Ainsi, M. Marc Trévidic déclarait devant la commission sénatoriale d'évaluation de la législation : « La loi française nous donne tous les pouvoirs nécessaires, et il ne me paraît pas sain de la modifier en réaction à un fait divers ». Il précisait : « De nouveaux textes nous ont donné des pouvoirs croissants ; nous ne pourrions pas aujourd'hui en avoir beaucoup plus. Nous avons à notre disposition tous les moyens d'investigation. Nous pouvons à peu près tout faire ».
De même, M. Alain Bauer a estimé que la législation n'était pas en cause : « La lutte contre le terrorisme ne se heurte pas à des problèmes techniques, ni légaux. Notre législation est riche et seuls seraient utiles quelques ajustements concernant les nouvelles technologies. »
Nous considérons, pour notre part, que notre législation antiterroriste est déjà très répressive et que la lutte contre le terrorisme doit passer avant tout par un combat contre ce qui le nourrit, à savoir la misère des peuples et leur humiliation par des comportements dominateurs. Les interventions militaires en Afghanistan, en Irak, en Libye, qui ont contribué à accroître les tensions et à développer l'insécurité, ainsi que le creusement des inégalités entre pays riches et pauvres, qui s'accentue encore du fait de la crise financière, sont les maux qui forment le terreau du terrorisme. Ce sont ces maux qu'il convient de soigner urgemment. Pour lutter efficacement contre le terrorisme, il convient également d'appréhender le phénomène dans son intégralité. Comme l'a souligné le Président François Hollande en octobre dernier, l'État doit se mobiliser pour « lutter contre toutes les menaces terroristes », tout en exprimant son « refus de tout amalgame » visant la communauté musulmane française.
À cet égard la situation en Corse apparaît particulièrement préoccupante. L'impuissance de l'État est patente, et les dispositions de ce projet de loi ne sauraient répondre aux attentats qui se multiplient sur l'île.
Aussi comprendrez-vous que nous ne puissions soutenir votre projet de loi. Le texte reprend en son article 1er les dispositions des articles 3, 6 et 9 de la loi de 2006 – déjà prorogées en 2008 – pour en demander la prorogation jusqu'à la fin de l'année 2015. Ces dispositions interfèrent directement avec l'exercice des libertés publiques et des droits fondamentaux. Adoptées à titre expérimental et pour un temps limité, elles sont loin d'être insignifiantes, et la gauche dans son ensemble s'y était d'ailleurs opposée en raison de leur caractère restrictif.
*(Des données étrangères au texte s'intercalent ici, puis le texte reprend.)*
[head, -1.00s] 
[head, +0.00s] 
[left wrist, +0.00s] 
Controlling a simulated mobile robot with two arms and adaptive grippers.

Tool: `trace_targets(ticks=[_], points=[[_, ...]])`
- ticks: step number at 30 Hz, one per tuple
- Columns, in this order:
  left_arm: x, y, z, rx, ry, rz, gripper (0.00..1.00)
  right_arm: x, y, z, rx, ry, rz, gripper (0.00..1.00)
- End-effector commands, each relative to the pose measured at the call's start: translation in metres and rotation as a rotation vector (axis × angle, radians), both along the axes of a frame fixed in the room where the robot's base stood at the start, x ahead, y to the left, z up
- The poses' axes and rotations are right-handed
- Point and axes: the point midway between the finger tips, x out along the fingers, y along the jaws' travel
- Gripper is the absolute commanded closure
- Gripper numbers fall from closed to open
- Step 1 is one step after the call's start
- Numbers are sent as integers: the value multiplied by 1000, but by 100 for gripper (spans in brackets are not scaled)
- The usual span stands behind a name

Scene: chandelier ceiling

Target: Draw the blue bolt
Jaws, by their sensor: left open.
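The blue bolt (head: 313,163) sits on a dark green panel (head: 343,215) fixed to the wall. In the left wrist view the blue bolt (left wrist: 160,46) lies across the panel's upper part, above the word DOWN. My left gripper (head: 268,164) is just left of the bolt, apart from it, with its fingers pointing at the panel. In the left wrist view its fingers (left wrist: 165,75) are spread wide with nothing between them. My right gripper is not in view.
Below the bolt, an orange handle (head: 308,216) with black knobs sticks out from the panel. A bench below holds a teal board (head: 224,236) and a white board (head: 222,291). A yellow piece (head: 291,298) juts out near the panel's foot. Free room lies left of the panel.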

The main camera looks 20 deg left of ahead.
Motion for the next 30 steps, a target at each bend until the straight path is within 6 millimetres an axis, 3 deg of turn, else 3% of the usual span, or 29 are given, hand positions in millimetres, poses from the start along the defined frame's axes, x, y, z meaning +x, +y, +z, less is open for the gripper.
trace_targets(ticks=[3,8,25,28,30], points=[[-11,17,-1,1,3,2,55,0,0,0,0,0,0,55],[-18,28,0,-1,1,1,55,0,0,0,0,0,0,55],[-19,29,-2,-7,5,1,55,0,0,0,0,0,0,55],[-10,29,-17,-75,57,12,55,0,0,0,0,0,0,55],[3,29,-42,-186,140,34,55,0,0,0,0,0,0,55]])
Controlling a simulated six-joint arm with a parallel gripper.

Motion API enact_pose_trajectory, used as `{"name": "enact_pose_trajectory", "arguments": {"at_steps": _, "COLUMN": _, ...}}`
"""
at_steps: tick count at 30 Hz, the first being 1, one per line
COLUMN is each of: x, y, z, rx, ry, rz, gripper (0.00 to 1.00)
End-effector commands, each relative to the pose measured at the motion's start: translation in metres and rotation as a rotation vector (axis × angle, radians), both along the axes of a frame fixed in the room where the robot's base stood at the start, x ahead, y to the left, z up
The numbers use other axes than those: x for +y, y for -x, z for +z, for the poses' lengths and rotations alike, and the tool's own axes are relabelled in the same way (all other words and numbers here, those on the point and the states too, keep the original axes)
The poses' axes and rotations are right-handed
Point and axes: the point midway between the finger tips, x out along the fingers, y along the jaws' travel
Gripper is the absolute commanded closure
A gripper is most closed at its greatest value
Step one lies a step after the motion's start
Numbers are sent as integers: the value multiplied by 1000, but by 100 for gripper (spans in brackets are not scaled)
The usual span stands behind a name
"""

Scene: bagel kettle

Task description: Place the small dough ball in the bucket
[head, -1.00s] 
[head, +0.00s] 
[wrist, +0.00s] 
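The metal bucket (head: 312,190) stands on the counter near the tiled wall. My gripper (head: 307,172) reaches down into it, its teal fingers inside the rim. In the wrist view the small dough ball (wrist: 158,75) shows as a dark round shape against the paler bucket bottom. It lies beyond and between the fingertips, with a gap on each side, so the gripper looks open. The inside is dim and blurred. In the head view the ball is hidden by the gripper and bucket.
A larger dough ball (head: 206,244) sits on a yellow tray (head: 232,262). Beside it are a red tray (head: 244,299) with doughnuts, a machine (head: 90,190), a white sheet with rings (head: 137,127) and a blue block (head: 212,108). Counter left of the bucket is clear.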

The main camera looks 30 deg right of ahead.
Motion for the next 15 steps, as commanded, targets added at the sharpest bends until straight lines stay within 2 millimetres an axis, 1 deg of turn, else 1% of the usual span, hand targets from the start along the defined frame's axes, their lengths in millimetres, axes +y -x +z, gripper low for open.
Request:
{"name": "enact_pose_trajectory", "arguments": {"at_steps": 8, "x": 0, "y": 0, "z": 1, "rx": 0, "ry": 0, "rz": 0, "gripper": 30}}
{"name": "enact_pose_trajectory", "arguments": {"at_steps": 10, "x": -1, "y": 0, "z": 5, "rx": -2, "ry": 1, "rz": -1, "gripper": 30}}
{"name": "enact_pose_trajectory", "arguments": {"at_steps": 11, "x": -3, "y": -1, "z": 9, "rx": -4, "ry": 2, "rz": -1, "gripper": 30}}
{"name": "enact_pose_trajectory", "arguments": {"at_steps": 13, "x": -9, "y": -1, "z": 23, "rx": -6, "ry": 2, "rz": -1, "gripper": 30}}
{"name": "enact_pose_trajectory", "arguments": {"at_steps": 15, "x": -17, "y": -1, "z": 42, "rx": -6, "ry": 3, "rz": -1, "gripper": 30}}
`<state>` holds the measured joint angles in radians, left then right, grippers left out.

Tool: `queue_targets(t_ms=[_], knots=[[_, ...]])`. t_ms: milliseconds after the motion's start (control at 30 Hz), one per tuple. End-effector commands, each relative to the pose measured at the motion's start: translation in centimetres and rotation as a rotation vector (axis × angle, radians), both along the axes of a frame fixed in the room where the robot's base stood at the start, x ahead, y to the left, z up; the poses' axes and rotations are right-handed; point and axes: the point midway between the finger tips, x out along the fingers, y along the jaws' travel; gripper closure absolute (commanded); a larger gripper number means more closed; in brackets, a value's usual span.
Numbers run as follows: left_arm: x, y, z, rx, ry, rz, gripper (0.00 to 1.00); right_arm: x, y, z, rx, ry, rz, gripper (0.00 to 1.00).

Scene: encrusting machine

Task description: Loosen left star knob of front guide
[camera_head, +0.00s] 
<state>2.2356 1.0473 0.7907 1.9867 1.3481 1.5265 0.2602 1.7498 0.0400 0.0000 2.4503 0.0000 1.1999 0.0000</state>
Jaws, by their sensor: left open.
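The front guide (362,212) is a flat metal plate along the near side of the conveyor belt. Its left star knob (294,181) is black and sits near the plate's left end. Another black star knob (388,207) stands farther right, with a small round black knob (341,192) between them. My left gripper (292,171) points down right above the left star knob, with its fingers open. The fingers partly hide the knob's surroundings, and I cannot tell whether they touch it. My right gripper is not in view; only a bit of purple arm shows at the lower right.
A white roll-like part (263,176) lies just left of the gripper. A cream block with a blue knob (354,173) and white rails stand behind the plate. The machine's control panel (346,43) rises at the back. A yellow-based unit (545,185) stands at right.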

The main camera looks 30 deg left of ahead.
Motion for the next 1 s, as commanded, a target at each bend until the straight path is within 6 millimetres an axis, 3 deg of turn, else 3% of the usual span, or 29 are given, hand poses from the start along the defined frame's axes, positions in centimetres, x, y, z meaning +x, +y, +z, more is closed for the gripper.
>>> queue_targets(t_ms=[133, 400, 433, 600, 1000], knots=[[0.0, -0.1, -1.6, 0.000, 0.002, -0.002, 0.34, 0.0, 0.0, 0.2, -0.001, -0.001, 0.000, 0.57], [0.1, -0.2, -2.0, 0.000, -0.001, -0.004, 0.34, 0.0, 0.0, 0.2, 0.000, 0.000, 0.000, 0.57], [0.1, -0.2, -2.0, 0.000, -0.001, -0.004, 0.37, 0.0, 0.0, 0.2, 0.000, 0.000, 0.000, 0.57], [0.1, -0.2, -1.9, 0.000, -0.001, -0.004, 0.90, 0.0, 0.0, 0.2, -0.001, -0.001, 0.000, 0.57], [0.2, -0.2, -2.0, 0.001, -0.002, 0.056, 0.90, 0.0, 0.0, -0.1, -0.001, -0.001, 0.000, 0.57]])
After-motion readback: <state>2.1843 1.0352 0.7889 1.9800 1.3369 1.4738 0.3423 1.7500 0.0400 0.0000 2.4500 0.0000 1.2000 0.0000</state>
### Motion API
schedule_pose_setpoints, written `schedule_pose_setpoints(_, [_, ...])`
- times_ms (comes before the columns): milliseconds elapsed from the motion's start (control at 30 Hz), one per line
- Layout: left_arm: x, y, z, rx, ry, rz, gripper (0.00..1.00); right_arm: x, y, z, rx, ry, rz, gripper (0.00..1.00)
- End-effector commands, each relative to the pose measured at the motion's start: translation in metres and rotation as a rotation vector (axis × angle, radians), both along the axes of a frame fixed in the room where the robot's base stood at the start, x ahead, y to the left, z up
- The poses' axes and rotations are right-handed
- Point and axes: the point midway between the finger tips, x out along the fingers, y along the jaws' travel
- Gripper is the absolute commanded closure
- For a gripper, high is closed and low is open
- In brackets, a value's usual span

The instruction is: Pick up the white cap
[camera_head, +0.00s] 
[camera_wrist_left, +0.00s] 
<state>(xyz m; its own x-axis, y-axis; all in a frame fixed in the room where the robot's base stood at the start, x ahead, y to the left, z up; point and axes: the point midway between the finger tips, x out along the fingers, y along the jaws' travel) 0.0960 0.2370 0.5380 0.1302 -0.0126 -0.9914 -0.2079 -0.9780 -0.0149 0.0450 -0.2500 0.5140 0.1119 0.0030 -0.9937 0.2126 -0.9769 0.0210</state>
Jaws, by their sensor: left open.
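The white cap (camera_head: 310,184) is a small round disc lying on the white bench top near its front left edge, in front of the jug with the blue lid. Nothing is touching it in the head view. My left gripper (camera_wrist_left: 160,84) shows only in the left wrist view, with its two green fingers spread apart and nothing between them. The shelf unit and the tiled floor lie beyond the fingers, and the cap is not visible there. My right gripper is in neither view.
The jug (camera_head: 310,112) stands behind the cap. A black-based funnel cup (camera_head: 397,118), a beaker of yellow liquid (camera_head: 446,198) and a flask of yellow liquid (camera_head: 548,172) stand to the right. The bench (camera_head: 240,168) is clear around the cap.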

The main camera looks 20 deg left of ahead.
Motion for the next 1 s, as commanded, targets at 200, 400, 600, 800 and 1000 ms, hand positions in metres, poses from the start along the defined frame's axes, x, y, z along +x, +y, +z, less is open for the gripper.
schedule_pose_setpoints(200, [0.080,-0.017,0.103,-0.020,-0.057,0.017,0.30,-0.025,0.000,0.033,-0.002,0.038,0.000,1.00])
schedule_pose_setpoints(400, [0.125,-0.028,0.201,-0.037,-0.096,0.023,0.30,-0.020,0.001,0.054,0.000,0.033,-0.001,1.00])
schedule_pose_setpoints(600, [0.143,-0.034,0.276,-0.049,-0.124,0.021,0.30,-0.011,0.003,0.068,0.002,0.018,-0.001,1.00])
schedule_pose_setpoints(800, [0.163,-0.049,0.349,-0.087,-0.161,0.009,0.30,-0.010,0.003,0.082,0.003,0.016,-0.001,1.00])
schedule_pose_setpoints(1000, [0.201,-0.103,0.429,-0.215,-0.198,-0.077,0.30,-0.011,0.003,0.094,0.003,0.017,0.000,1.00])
Il s'agit d'abord des mesures de contrôles d'identité sur les lignes ferroviaires internationales, détournées de leur objet pour participer à la lutte contre l'immigration clandestine. Sur ce point, au regard des discriminations et des dérives liées aux contrôles d'identité, les députés du Front de gauche souhaitent une réforme globale de cette procédure. Il s'agit d'un voeu également émis par le Défenseur des droits lui-même, qui porte un regard sévère sur l'état des relations entre la police et la population dans son rapport du 16 octobre dernier « relatif aux relations police-population et aux contrôles d'identité ».
Il s'agit, ensuite, d'autoriser de manière extensive l'accès, en principe réservé à l'autorité judiciaire, des agents de police administrative à des données personnelles : communication de données d'identification ou de connexion à des services de communication électronique, accès direct à des fichiers administratifs.
En outre, la constitutionnalité de ces dispositions expérimentales, prorogées pour la seconde fois, pose question au regard de l'article 37-1 de la Constitution, qui prévoit la possibilité « pour un objet et une durée limités, des dispositions à caractère expérimental ». Dans notre cas, l'expérimentation en viendrait tout de même à durer près de dix ans.
L'article 2 du projet de loi crée un nouvel article 113-13 dans le code pénal, qui permettra de poursuivre en France un délit terroriste commis à l'étranger dès lors que son auteur est de nationalité française ou réside habituellement sur le territoire français. Nous sommes sceptiques quant à l'utilité de la création de ce nouveau délit. D'une part, le délit d'association de malfaiteurs en relation avec une entreprise terroriste permet déjà de couvrir la plupart des situations, l'association de malfaiteurs étant une notion très large, qui laisse beaucoup de souplesse au régime antiterroriste français. D'autre part, il est difficile de réunir les preuves concernant les activités concrètes auxquelles une personne a pu se livrer à l'étranger, d'autant plus que dans ce cas, les magistrats devront recourir à la coopération pénale internationale, dont les résultats dépendent de la bonne volonté des autorités du pays.
Concernant l'article 3 et la commission d'expulsion, nous sommes défavorables à l'instauration d'un délai impératif pour l'émission de ses avis, car cela ferait inévitablement peser négativement sur les ressortissants étrangers les conséquences des encombrements des audiences. En outre, l'introduction de la notion de rejet implicite revient à amoindrir encore le rôle de la commission, pourtant essentiel dans la garantie des droits de la défense, sachant que, depuis la loi du 24 août 1993, ses avis n'ont déjà plus qu'un caractère facultatif.
Pour conclure, les députés du Front de gauche maintiendront leur abstention sur ce projet de loi.